- _Dataset section_
- - - -

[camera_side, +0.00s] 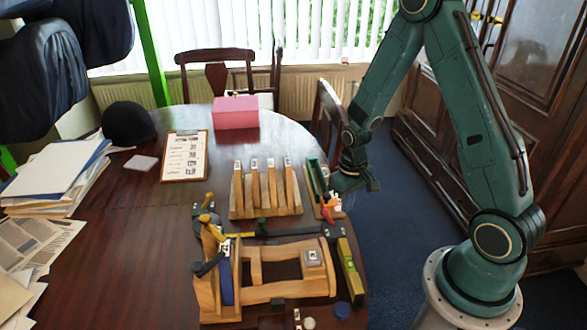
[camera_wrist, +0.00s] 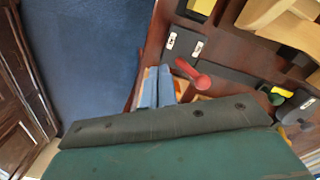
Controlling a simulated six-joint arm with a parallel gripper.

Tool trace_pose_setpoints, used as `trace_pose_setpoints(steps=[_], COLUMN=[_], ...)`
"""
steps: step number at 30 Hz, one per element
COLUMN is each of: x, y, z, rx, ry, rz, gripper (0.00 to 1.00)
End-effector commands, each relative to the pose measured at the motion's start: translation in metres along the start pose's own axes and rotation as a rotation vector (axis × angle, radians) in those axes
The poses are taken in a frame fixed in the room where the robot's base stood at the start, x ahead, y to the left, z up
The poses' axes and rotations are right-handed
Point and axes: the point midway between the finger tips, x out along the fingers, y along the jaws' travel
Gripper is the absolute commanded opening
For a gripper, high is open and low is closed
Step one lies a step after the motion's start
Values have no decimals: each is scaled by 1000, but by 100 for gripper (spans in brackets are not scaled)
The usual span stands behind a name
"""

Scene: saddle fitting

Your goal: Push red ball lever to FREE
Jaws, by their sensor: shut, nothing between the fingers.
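The red ball lever (camera_wrist: 193,74) shows in the wrist view, with its round red end toward the camera. It lies next to a dark strip with two white labels (camera_wrist: 171,40), too small to read. In the side view the red lever (camera_side: 327,212) is small, at the near end of a green-lined wooden holder at the table's right edge. My gripper (camera_side: 348,185) hangs just right of and above the lever, shut and empty. Whether it touches the lever, I cannot tell. The dark green gripper body hides the lower part of the wrist view.
A wooden rack (camera_side: 266,207) with several labelled uprights stands left of the lever. A wooden saddle frame (camera_side: 285,290), a yellow level (camera_side: 349,264) and clamps (camera_side: 207,207) lie in front. A pink box (camera_side: 235,112) and clipboard (camera_side: 185,157) are farther back. Blue carpet lies right of the table.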

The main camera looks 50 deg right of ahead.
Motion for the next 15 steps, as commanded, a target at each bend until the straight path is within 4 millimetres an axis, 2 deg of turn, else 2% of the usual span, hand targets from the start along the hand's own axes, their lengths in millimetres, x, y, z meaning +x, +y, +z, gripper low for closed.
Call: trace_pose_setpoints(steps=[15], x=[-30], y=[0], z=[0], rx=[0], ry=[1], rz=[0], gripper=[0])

- - - -

- _Exercise description_
Isolate the lines above that contain the word "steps" and copy them.

- _Result for this task_
Tool trace_pose_setpoints, used as `trace_pose_setpoints(steps=[_], COLUMN=[_], ...)`
steps: step number at 30 Hz, one per element
Motion for the next 15 steps, as commanded, a target at each bend until the straight path is within 4 millimetres an axis, 2 deg of turn, else 2% of the usual span, hand targets from the start along the hand's own axes, their lengths in millimetres, x, y, z meaning +x, +y, +z, gripper low for closed.
Call: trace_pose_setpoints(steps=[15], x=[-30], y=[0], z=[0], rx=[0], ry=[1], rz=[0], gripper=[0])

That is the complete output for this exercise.